A local news agency said it received a message from a lesser-known militant group, Al-Arifeen, claiming it was behind the polling booth attacks. Police say Al-Arifeen is an offshoot of the Pakistan-based Lashkar-e-Tayyaba militant group, which took responsibility last month for the killing of Kashmir's law minister and a ruling party activist.
Pakistan-based Islamic groups dispute India's authority to hold legislative elections in the disputed territory and vowed to disrupt them by killing voters and candidates. The militants and Kashmiri separatists claim the elections are rigged to favor the pro-India ruling party, the National Conference.

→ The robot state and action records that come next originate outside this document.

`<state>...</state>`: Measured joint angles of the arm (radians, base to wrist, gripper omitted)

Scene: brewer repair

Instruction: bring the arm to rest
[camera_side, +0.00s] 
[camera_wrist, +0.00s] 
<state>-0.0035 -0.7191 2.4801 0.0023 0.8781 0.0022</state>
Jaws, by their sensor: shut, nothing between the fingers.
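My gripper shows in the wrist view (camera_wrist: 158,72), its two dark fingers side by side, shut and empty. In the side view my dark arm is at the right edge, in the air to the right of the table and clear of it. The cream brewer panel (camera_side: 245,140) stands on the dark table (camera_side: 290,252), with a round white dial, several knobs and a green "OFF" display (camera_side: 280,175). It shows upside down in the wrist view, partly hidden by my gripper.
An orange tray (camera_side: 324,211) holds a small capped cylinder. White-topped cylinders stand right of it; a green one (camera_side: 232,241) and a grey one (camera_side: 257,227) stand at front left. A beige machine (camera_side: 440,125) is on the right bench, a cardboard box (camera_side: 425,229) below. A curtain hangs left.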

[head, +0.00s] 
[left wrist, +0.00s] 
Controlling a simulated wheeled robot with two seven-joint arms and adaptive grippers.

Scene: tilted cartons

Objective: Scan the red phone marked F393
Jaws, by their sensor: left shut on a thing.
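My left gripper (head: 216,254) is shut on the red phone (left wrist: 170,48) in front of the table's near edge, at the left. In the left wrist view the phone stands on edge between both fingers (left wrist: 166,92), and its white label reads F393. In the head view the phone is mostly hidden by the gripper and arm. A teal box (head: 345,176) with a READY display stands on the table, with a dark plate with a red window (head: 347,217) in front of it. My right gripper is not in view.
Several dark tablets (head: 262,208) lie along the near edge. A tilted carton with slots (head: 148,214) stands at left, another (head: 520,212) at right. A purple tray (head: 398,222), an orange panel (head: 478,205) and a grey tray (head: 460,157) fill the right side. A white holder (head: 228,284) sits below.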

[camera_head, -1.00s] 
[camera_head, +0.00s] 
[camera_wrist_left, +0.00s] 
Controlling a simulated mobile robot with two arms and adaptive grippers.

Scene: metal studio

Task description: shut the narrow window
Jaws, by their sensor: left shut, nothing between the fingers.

The violence curbed turnout in two rebel strongholds, the Pulwama and Anantnag districts, where the federal Election Commission reported turnout at 28 percent and 25 percent respectively. However, 59 percent of registered voters cast ballots in the predominantly Hindu districts of Udhampur and Kathua, the commission said.
While the first two rounds of voting for the 87-seat state assembly were relatively peaceful, there were 23 major incidents Tuesday, including grenade explosions, shootings and bomb blasts, said Pramod Jain, chief elections officer in Srinagar.
During the previous two rounds -- Sept. 16 and 24 -- voter turnout averaged 43.4 percent. The final round is Oct. 8, with results expected four days later. The state has 5.7 million eligible voters.
Many people, as in the first two rounds, said troops forced them to vote.
In other violence Tuesday, an Indian paramilitary officer was injured in an explosion in Pulwama, 40 miles south of Srinagar, after suspected rebels detonated a bomb early Tuesday, police said.
In Shopian, 35 miles from Srinagar, at least nine polling stations were attacked, though there were no reports of casualties. Guerrillas also lobbed a grenade at the town market, but no one was injured, police said.
Hundreds of people demonstrated against the elections and renewed their calls for Kashmir's independence.
"The only solution to our problems is independence. We don't want jobs. We don't want seats in colleges. We want freedom," said student Mohammed Idries.
Khurshid, a contractor who goes by only one name, said there were few voters in Shopian.
"They will inflate the count in the evening on television, but that will be a lie," he said.
In nearby Laripora, dozens of villagers lined up to vote.
Mohammad Yusuf Khumar, a 25-year-old government employee, said he and his neighbors were tired of the cErrent administration after 12 years of "uncertainty" and that "with our votes we will try to ensure its defeat."
"In our village, we have decided to use our vote to alter the political map of our state," said Khumar.
Federal and state officials hope high voter turnout will sap the separatist movement in the Himalayan state, the focus of two wars between India and Pakistan. Both countries claim the region in its entirety.
India accuses Pakistan of trying to disrupt the elections by allowing the militants to cross into the Indian-controlled portion of Kashmir. Islamabad denies the charge and says the elections are a sham.
New Delhi also blames Pakistan-based militant groups for a Dec. 13 attack on the Indian parliament along with help from Pakistan.
The two nuclear-armed countries nearly went to war after the attack, and more than a million troops are still deployed along their borders. Tensions eased amid intense international mediation. Pakistan and India have fought three wars, two over Kashmir, since gaining independence from Britain in 1947.